**Do this:** Copy every line in the records below that contains the word "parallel".

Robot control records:
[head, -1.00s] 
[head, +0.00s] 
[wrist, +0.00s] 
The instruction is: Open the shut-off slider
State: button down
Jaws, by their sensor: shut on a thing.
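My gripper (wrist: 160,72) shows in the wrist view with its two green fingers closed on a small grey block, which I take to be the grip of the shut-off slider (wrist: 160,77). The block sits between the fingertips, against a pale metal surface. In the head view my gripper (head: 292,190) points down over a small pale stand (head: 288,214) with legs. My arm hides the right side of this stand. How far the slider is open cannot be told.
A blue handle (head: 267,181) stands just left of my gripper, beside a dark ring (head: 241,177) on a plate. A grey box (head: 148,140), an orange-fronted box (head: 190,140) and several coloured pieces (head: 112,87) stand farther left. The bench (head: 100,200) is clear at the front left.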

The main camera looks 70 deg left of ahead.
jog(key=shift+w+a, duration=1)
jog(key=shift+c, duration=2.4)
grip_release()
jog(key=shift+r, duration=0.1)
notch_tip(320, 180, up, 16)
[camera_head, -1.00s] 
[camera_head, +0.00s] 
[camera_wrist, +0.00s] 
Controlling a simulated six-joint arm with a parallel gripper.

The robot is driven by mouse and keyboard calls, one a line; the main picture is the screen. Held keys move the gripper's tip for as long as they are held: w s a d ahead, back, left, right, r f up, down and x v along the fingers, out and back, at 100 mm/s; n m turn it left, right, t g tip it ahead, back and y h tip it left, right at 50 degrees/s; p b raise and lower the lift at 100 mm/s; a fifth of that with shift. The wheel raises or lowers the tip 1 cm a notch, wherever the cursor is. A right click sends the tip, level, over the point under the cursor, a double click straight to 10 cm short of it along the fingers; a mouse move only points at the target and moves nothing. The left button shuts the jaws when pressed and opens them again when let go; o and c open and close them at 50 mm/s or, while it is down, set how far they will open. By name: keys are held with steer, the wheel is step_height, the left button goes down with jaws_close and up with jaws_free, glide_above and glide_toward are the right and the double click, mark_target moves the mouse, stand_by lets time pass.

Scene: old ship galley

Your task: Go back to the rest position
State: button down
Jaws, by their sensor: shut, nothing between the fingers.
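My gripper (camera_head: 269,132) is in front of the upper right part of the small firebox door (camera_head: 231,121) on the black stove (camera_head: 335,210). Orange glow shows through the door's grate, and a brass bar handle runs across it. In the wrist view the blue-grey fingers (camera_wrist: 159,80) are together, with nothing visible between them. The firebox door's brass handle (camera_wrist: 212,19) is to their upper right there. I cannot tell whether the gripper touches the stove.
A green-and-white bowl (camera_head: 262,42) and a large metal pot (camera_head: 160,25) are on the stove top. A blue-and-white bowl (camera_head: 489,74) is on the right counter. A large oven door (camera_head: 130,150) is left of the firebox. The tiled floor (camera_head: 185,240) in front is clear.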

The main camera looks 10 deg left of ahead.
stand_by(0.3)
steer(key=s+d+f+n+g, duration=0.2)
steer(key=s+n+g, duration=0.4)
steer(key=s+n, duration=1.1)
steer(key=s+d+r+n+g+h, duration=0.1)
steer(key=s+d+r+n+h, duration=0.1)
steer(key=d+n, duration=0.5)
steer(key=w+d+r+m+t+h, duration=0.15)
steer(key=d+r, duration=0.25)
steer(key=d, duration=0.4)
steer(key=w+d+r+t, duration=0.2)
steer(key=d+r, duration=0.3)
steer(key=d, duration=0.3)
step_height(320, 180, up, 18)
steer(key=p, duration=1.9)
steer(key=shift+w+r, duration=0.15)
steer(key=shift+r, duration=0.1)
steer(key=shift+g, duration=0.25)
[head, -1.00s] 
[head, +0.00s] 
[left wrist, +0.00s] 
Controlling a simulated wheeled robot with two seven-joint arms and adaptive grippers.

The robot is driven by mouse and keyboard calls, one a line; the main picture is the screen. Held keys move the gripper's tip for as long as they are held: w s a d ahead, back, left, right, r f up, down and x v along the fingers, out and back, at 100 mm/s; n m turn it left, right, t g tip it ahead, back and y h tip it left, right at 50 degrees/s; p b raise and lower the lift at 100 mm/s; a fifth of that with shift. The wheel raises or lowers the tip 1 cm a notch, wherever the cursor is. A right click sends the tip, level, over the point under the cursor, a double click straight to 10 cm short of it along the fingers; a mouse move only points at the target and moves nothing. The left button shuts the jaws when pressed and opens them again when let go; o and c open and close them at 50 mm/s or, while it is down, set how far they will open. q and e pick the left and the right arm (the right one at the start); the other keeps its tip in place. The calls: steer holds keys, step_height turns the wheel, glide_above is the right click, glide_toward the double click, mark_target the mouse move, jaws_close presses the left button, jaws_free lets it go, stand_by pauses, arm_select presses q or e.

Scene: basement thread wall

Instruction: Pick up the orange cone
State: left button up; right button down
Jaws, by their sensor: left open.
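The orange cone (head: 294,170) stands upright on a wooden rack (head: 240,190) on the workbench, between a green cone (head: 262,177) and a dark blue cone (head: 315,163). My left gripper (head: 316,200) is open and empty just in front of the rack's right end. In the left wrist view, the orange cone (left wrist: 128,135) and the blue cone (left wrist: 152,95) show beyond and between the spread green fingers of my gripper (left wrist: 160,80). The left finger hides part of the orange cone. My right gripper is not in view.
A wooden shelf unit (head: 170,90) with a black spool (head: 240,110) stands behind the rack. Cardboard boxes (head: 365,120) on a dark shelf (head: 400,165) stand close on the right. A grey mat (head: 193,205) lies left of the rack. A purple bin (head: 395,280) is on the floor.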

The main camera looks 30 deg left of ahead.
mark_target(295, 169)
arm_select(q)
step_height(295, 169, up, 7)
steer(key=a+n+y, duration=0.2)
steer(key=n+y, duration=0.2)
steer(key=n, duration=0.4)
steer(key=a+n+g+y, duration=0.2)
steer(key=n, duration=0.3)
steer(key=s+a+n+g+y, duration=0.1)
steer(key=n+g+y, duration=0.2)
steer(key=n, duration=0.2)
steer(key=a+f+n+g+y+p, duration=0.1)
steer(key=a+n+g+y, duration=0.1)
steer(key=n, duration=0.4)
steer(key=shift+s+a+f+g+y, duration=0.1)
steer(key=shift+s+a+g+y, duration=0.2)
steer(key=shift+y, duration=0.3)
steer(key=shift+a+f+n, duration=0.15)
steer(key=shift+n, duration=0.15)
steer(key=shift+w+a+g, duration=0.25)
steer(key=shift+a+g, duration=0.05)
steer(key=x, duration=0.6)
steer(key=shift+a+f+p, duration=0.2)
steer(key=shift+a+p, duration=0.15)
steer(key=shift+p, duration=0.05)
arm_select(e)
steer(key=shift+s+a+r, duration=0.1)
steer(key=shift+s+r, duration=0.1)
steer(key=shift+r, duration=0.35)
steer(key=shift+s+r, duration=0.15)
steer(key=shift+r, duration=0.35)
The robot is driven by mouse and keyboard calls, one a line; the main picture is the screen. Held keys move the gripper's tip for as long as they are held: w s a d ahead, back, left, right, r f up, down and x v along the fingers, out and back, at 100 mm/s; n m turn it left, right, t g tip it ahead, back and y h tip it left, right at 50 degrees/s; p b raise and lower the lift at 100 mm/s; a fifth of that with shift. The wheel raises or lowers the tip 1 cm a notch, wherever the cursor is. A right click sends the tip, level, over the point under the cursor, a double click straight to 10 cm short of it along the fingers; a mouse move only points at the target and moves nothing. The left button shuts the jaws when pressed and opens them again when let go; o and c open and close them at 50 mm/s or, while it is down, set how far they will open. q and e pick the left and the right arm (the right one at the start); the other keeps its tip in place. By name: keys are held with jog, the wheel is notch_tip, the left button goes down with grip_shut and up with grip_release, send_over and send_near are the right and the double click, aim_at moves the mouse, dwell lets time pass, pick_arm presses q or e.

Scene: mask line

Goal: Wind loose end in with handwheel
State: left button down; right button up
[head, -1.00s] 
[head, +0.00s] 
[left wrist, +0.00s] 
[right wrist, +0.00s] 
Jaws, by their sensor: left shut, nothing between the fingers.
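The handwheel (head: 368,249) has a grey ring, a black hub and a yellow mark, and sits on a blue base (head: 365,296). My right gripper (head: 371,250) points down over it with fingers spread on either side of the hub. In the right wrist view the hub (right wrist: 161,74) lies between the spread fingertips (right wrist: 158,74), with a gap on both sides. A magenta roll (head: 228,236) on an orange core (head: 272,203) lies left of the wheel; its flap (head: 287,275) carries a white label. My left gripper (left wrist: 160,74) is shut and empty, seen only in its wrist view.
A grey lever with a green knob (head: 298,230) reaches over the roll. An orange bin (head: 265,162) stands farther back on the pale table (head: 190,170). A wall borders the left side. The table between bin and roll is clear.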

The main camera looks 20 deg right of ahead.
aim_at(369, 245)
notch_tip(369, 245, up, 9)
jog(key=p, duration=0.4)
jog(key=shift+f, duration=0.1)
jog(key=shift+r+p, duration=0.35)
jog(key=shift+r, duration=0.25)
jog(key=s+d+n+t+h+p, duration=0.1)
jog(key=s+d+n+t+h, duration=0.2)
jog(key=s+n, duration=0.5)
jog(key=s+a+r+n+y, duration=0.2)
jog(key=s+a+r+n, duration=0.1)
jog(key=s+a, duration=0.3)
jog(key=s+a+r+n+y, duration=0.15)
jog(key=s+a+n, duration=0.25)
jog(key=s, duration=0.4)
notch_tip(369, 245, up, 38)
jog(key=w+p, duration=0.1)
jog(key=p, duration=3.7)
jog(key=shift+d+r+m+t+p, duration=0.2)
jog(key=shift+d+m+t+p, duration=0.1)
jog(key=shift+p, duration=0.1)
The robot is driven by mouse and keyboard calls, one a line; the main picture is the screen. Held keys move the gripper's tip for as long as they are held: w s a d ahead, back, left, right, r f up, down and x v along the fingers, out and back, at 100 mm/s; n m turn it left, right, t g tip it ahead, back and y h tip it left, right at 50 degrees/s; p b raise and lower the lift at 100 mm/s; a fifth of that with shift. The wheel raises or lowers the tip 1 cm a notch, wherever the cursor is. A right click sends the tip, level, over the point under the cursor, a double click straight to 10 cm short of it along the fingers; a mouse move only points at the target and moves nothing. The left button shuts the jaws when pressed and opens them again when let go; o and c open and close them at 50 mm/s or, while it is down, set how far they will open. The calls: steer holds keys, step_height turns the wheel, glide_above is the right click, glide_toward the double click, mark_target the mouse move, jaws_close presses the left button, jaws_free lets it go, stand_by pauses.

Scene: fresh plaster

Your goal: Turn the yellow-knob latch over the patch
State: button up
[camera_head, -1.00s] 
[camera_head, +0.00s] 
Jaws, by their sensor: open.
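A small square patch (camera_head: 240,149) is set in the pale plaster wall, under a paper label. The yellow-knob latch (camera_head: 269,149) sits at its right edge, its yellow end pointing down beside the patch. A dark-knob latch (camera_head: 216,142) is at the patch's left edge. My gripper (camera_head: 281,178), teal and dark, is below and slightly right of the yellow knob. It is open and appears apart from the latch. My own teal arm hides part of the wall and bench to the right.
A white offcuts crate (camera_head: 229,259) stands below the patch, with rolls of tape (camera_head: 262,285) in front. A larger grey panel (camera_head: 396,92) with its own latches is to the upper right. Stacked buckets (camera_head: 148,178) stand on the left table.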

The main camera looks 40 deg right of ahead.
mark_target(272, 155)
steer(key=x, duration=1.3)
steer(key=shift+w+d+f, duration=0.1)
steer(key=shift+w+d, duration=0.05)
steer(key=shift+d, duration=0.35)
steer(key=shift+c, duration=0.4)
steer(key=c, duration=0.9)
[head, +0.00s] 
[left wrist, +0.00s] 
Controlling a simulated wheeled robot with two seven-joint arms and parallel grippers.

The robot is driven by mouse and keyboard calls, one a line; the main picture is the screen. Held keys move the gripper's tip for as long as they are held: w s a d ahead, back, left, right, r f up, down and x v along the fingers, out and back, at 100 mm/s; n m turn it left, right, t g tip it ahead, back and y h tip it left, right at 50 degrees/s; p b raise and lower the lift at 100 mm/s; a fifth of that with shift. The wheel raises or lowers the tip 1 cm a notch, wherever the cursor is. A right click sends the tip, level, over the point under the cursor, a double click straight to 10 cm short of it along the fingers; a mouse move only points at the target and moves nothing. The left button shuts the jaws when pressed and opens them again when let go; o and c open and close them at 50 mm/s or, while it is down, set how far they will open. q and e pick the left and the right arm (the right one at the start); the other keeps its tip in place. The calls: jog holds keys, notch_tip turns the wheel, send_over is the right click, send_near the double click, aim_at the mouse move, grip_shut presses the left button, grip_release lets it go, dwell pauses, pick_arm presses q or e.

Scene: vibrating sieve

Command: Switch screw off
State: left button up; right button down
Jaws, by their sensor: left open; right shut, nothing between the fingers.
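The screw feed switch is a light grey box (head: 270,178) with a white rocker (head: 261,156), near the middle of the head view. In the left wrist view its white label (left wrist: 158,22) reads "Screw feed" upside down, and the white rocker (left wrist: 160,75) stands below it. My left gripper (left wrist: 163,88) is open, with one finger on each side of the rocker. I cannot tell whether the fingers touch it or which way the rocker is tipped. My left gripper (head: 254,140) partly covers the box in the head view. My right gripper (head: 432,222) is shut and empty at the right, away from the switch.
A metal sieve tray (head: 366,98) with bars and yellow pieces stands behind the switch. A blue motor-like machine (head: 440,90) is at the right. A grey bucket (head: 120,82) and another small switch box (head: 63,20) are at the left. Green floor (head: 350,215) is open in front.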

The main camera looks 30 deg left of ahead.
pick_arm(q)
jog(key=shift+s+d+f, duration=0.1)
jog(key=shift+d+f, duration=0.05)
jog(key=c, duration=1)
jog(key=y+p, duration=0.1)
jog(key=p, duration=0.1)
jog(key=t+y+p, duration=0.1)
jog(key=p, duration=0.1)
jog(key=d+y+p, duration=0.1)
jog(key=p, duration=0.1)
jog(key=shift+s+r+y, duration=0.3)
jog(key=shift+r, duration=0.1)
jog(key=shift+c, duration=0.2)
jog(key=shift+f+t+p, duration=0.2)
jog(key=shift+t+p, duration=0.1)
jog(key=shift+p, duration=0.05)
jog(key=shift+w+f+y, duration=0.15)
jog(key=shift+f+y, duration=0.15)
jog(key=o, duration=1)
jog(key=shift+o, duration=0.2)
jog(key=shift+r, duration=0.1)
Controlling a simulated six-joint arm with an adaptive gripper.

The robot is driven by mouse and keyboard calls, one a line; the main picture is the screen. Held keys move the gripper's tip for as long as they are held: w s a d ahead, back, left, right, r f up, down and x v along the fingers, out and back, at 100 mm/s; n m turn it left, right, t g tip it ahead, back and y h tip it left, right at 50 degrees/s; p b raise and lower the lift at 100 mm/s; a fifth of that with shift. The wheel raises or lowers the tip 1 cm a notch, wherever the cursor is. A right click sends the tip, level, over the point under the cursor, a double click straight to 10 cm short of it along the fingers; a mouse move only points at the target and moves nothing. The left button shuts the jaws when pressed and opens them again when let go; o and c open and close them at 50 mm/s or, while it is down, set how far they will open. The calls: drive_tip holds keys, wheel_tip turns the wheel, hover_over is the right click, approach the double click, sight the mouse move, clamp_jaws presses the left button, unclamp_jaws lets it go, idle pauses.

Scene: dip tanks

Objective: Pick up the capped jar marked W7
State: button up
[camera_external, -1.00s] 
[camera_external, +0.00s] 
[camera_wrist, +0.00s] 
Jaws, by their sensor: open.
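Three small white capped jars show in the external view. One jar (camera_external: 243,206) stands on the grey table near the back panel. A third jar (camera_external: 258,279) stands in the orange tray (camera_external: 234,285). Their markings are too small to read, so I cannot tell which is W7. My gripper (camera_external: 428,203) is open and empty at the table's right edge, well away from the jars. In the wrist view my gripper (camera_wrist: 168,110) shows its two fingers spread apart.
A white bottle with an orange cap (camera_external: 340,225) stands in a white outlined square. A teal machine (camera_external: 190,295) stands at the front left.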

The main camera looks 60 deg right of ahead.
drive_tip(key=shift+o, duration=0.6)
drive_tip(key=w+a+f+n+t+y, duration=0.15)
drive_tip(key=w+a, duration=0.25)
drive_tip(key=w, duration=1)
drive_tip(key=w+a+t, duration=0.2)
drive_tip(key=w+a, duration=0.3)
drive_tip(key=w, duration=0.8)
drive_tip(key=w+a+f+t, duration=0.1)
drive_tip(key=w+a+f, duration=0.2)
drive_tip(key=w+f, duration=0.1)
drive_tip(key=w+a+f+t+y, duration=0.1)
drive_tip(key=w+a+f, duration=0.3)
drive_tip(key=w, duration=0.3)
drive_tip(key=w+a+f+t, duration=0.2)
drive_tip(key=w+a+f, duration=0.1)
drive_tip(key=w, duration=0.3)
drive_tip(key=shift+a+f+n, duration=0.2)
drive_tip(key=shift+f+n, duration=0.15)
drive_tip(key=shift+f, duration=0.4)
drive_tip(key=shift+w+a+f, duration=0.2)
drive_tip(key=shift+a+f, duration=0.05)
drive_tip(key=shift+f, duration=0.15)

**In response:**
Controlling a simulated six-joint arm with a parallel gripper.
Controlling a simulated wheeled robot with two seven-joint arms and parallel grippers.

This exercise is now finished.